Francesco ieri ha parlato di Chiesa come di una comunità di fratelli che “si fanno vicini agli ultimi e ai sofferenti, cercando di offrire un po’ di sollievo, di conforto e di pace”. “L’Invisibile” esiste, è ineludibile, e in fondo è la ragione e il senso di ciò che vediamo, come insegnava bene la volpe. Persino la realtà “visibile” della Chiesa “non è misurabile, non è conoscibile in tutta la sua pienezza” spiegava ieri Bergoglio, ma dobbiamo rilevare che esiste una “meraviglia” ecclesiale, un insieme di opere e persone che è in grado di stupire e affascinare l’umanità.
Una “meraviglia della fede” che è oltre il nostro controllo e che pure passa attraverso di noi. Questa consapevolezza unita alla coscienza del proprio peccato dovrebbe orientare l’agire e il vivere del cristiano. Eppure non sempre è così. Anzi avanza spesso nei ritagli di discorsi tra credenti la questione della “coerenza”, virtù troppo facilmente imputata ai cretini. Sia bene inteso, stiamo parlando della coerenza intesa nel suo senso più puro, quello che viene dal latino cohaerere vale a dire “essere unito”, essere in armonia, compatto, in piena connessione tra cervello/cuore/azione.
Ma quanti di noi hanno ascoltato discorsi in cui si loda il Vangelo, si esaltano i suoi precetti e poi si rivendica una libertà di azione? Oppure quanti ogni giorno osservano il gap tra ciò che si pensa, e a volte predica, e le azioni che si compiono? O ancora chi riesce a porre consequenzialità tra la propria fede e il suo stile di vita?
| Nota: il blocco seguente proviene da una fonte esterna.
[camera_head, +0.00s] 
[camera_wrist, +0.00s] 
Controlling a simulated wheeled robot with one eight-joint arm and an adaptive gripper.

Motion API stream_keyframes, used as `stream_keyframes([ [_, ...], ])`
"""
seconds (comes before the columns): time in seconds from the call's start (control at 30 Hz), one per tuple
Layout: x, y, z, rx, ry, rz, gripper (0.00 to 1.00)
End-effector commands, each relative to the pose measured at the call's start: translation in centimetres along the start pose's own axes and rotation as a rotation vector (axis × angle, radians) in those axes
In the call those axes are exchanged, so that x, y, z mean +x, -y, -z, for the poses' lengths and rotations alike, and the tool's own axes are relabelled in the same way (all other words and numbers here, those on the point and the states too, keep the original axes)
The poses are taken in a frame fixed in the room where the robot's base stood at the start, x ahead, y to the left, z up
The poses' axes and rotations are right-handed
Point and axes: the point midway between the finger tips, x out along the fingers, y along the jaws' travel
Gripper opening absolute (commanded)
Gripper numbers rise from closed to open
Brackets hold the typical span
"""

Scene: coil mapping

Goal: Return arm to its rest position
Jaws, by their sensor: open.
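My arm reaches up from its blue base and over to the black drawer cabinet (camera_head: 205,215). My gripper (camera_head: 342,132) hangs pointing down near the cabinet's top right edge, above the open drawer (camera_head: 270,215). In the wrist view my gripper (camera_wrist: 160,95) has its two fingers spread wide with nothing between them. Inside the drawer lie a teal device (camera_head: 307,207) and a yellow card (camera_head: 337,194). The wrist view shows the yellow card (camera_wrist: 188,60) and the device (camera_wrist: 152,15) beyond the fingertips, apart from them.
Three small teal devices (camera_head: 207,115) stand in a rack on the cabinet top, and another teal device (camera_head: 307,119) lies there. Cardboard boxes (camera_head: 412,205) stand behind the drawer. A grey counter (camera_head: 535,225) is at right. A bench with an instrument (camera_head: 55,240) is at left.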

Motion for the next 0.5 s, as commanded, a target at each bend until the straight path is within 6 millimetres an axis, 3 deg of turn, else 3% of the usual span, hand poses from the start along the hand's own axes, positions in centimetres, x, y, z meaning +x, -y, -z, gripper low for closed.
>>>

Abbiamo l’alibi del peccato originale, ma non è una rete per tutto. C’è uno spazio di libertà che impone domande scomode a cui dare risposte concrete e fattuali. La coerenza, lontana dall’essere un esercizio moralistico, uno sforzo di adeguamento a principi astratti, è la tensione all’unità che è alla base del desiderio umano. Se amo Cristo non posso che ambire ad “imitarlo”. Se penso che Lui è il centro del mio mondo devo mettermi in cammino per raggiungerlo. Il rischio altrimenti è lo scandalo. Il nostro peccato è scandalo. La nostra mancanza di unità è scandalo. La dissociazione tra cuore e intelletto è scandalo. La lontananza tra ciò che si professa e ciò che si vive è scandalo.
Incredibile il potere contenuto in un’unica azione. Possiamo essere “meraviglia” per il mondo oppure “pietra di inciampo”. Spettacolo della fede oppure scandalo. Non si tratta di bypassare le proprie fragilità alla ricerca di una perfezione astratta, ma di riconoscere nella propria miseria la possibilità enorme della bellezza. Lo ha spiegato molto semplicemente ieri il Papa. Ha chiesto alla folla dei 30mila presenti in Piazza San Pietro chi si sentiva senza peccato. Nessuno ha alzato la mano. Eppure quella piazza colma di pellegrini era una delle immagini più potenti di Chiesa.